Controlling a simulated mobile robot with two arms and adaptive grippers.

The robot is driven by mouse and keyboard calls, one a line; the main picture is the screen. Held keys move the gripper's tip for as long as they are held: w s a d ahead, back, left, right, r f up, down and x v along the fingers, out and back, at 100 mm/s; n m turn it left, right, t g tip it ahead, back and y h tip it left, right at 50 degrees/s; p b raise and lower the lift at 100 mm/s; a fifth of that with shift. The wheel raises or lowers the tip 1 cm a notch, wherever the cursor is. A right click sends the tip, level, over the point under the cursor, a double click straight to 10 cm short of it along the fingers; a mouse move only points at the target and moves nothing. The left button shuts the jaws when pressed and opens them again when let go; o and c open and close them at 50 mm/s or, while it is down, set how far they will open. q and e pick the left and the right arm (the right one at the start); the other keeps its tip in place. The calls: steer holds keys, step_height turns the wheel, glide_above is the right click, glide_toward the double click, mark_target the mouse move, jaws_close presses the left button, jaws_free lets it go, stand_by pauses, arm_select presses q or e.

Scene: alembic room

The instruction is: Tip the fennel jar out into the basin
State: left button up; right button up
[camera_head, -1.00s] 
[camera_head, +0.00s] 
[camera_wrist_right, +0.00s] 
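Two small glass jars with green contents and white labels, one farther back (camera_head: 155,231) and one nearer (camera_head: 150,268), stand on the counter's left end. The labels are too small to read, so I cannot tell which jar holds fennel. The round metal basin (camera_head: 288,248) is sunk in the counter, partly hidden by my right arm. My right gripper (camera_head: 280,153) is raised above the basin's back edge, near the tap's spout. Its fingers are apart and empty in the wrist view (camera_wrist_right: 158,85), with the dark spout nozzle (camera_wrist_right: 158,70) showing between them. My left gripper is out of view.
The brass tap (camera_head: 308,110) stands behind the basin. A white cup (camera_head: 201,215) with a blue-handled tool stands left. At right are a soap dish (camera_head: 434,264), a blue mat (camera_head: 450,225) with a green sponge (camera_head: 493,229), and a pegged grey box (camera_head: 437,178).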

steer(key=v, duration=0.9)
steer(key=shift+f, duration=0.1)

┄┄┄┄┄┄┄┄┄┄

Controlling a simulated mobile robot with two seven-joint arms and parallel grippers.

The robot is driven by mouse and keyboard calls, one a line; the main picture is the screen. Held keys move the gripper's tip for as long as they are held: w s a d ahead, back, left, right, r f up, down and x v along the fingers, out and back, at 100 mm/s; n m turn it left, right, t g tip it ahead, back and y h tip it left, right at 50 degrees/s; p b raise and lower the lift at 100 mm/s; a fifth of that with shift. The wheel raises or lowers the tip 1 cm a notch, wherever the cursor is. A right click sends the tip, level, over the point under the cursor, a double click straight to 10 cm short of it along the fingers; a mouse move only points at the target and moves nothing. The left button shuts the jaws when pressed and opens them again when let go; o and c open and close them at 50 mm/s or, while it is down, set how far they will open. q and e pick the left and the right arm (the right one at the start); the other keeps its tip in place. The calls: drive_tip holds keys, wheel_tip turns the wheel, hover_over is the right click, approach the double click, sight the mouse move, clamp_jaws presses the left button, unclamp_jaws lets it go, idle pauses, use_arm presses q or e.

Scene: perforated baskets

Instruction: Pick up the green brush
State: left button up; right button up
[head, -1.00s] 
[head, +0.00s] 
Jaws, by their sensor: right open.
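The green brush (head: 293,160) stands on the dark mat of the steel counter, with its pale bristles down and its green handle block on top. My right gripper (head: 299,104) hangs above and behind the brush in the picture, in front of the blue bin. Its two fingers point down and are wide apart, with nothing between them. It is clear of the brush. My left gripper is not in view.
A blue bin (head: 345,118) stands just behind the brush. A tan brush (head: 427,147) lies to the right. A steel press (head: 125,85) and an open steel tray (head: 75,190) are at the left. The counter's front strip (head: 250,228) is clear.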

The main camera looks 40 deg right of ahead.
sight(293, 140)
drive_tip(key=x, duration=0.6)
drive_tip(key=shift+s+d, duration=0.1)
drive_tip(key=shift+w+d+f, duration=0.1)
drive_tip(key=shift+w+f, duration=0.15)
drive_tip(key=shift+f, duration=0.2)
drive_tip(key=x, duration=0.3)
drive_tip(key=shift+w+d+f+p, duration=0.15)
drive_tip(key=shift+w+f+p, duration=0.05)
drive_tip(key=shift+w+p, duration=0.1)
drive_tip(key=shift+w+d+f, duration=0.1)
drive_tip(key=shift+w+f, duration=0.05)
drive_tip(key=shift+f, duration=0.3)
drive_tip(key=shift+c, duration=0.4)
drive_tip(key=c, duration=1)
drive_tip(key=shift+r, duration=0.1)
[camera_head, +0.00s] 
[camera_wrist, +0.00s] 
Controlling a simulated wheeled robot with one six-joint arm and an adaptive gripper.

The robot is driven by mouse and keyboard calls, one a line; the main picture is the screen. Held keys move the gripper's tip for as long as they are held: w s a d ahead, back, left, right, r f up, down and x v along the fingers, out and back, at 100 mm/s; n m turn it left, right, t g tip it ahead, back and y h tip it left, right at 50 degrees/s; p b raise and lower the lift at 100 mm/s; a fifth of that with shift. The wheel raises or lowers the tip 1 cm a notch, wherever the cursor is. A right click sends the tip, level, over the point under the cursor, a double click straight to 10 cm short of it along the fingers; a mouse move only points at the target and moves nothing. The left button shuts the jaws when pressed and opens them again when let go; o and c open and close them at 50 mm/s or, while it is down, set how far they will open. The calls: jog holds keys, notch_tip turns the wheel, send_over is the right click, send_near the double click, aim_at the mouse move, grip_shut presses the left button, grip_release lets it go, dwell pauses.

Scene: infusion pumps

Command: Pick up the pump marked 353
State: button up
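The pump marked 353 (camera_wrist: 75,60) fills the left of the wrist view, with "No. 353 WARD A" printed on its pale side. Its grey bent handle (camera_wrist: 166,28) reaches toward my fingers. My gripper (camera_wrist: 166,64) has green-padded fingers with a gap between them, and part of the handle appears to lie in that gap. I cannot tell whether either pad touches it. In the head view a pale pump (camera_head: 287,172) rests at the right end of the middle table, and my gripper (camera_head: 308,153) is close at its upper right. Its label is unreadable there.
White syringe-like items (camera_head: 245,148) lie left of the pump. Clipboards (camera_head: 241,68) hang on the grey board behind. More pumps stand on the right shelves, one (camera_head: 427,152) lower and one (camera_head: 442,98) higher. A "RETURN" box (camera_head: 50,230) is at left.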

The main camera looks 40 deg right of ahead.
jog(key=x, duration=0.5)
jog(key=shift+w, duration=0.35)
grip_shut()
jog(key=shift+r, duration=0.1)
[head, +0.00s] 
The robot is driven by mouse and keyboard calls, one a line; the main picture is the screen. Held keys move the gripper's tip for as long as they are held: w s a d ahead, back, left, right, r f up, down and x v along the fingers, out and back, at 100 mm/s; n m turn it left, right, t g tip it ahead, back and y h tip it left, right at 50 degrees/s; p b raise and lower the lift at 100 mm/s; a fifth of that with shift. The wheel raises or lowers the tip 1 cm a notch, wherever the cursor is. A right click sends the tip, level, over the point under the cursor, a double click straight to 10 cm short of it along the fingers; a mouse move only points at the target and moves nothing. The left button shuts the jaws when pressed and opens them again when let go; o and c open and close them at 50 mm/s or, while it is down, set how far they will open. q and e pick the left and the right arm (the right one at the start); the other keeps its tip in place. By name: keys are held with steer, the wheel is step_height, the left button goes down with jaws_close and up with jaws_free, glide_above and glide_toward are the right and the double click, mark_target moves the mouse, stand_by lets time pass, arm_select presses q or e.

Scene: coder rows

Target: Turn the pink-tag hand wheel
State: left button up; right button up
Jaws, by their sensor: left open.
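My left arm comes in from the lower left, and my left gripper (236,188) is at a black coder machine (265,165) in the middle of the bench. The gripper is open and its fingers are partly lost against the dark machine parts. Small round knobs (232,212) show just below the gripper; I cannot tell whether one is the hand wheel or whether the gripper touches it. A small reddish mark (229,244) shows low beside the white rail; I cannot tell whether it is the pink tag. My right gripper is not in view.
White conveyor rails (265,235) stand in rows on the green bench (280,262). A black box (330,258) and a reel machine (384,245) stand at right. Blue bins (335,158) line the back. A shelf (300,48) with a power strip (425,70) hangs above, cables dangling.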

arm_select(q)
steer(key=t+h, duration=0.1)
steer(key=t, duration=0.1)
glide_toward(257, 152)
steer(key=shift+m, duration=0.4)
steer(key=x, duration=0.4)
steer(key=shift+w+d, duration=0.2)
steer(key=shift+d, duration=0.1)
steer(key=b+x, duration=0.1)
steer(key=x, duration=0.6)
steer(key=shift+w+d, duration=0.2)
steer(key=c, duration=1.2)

┄┄┄┄┄┄┄┄┄┄

> [To be done]:
Gather all lines from the listing above in which "Scene" occurs.

> [Response to this exercise]:
Scene: alembic room
Scene: perforated baskets
Scene: infusion pumps
Scene: coder rows

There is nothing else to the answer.